I asked Gerry if I could reproduce it and he agreed. Re-reading it he noted that most of it still holds true even after almost twenty years. This was long before the Good Friday Agreement and he admits that he didn’t think then that the Irish people would have abandoned Articles 2 and 3 of the Irish Constitution so easily, even though they were mostly symbolic in nature.
He also said that the proposed new Super-Councils would provide a better vehicle for Secession than the Westminster constituencies outlined in the original. He emphasized that it could be achieved through peaceful political action and that there would be no need for standing armies in the current context. Otherwise, he feels that the idea still has merit.
I think so too and hope that it will spark some kind of debate and much-needed new thinking on Irish independence.
The Need to Secede December 1995 By Gerry McGeough
Futurologists, those sober-minded individuals who analyze current trends in politics, finance, commerce, demographics, sociology and so forth in order to predict future developments in society, must find themselves in the realm of the opaque where the six counties are concerned. Such is the mixed cauldron of variables there right now that standard procedures of divination are unlikely to yield much in the way of enlightenment.
Indeed, futurologists might as well abandon their regular modus operandi and just haul out the chicken entrails for all the foresight they’re liable to receive. One gut feeling’s as good as the next in the current context.
That said, and in spite of all the contradictions, strains, backtracking, posturing and confusion so evidently inherent in the peace process, a broadly discernible albeit ostensibly unfocused development is emerging. At its most rudimentary, this would seem to imply the concept of an Assembly eventually evolving from a series of protracted talks. Talks, of course, being a euphemism for negotiations of labyrinthine complexity; not forgetting a liberal dash of the histrionics and temper tantrums so beloved by unionist politicians.
Participants to such an Assembly – Lord preserve us lest anyone should refer to it as being “Stormont-like” – would, presumably be elected representatives drawn from the various hues of nationalist and unionist opinion within the six counties. Like all practical politicians, the need to ply their trade would override any inhibitions about violating those ever-irksome earlier stances on this and that. Besides, wasn’t “Principle” a book by Machiavelli or something?! By Assembly time, most of the holy cattle would have been already packed off to the abattoir in any case.
The main thing would be that politicians could do what they do best, namely: obfuscate, legislate (to some devolved extent at least), debate, speechify, pretend whatever needs to be pretended at all and any given times and, of course, express outrage at the behaviour of opponents while masking relief at not being on the skewer themselves. Now, what else was there? . . . Oh yes, serve constituents, naturally.
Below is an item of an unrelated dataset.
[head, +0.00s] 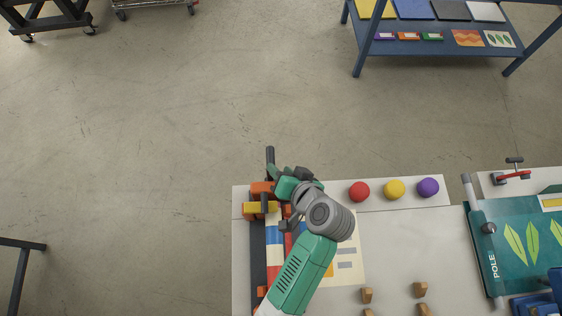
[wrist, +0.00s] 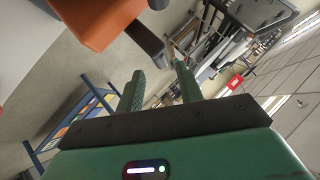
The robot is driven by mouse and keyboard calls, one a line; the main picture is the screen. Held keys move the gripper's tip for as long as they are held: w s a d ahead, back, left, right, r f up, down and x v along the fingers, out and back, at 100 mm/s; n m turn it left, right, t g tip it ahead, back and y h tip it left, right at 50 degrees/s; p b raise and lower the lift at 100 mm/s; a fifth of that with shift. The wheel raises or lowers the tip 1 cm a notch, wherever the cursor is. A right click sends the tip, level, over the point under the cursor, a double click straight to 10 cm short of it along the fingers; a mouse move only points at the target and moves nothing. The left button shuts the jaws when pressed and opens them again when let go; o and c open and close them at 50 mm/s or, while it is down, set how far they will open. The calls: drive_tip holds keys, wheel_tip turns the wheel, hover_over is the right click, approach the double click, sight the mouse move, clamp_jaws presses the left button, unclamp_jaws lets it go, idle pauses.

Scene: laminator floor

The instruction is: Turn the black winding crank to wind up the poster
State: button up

Added to this would be the lure of being in a position to appropriate slices of the lucrative flow of international funds towards the dreams and schemes of needy, deserving, and, above all, loyal voters. Such an Assembly, under British auspices with perhaps some joint authority input from Dublin, all within the European context, could roll along nicely for several political lifetimes, thank you very much indeed. Hey. If it leads to a united Ireland, then fine! Since we’re all presumed utilitarian at heart, I’m sure everyone could accommodate themselves to whatever arrangement might be necessary in the interim.
A few years from now, though, committed Irish nationalists might want to explore the merits of the secession factor. “Secession” isn’t quite the term when referring to areas of Ireland under British occupation, but it’ll suffice for now. This would entail the overwhelmingly nationalist areas of occupied Ulster simply declaring their independence from Britain. These areas would include all of Counties Tyrone and Fermanagh, Derry City, most of County Derry, North Antrim, West Belfast, South Down, South Armagh and considerable chunks of Mid-and North Armagh. In short, most of the six-county land area! Since the British hacked up our country on a county-by-county basis during Partition, what’s to stop us taking it back bit by bit, unpalatable as that may be for most of us, if all else fails?
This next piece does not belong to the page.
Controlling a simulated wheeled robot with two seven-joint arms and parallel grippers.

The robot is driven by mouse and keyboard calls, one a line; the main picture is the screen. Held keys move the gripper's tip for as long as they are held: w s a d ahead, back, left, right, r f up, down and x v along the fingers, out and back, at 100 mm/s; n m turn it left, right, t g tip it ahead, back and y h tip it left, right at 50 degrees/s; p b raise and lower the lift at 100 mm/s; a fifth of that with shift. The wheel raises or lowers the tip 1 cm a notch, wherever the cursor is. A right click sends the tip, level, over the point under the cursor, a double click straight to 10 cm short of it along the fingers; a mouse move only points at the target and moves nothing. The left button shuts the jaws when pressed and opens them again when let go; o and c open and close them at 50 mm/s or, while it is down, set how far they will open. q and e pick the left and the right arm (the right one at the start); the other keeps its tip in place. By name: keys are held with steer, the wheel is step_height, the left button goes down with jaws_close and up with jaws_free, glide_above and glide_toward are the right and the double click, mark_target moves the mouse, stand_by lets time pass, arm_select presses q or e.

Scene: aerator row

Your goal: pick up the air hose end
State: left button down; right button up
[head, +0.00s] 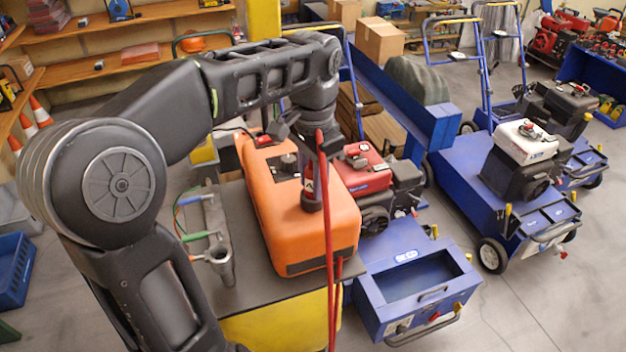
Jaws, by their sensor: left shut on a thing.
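The red air hose (328,230) runs up from the bottom edge, past the front of the orange machine (290,215), to my left gripper (318,142). My left gripper is above the orange machine, pointing down, and is shut on the hose's upper end. The jaws and dark wrist hide most of that end. A dark cylindrical part (311,197) shows just below the gripper, against the orange body; I cannot tell whether it touches the hose. My right gripper is not in view.
The orange machine sits on a dark-topped yellow cart (270,330), with a metal fitting (221,262) and coloured cables on its left. A blue wheeled machine (415,290) with a red engine stands close on the right. More blue machines stand further right, with bare floor before them.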

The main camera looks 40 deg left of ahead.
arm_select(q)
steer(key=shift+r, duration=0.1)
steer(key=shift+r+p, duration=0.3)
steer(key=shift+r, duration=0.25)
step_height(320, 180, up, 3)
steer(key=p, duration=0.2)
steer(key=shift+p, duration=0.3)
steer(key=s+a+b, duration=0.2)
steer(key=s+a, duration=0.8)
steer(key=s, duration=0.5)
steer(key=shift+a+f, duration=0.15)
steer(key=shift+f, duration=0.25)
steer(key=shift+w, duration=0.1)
In the wake of a carefully conducted, efficient political campaign on the issue, a Westminster general election could provide the opportunity for putting the secession program into effect. Secessionist candidates standing in constituencies covering each of the areas mentioned, would make it clear that once elected they would fulfil the wishes of their voters by withdrawing their districts from the so-called United Kingdom – having an obvious mandate to do so.
At that point, they could register their independent status at the United Nations and apply to join the rest of Ireland to form a single political unit. This, of course, would be a mere formality provided Dublin retains Articles 2 and 3 of the Irish constitution. Either way, the newly independent areas of Ulster would be entitled to raise a standing army to defend themselves against British aggression.
Britain, of course, would never tolerate or permit such a state of affairs and would undoubtedly clamp down on subsequent civil disobedience from the self-liberated denizens of Ulster. So be it! The Irish nationalist cause would be back on the agenda once more and the freedom struggle a burning issue again; this time for a new generation of Irish patriots and our overseas Diaspora. Could the secession issue become a challenge for courageous visionaries in years to come? A new test for the famed stamina, tenacity and ingenuity of our people perhaps? Don’t bother to ask the futurologists – just read Irish history! Meantime, back to Stormont! Éireann go brách!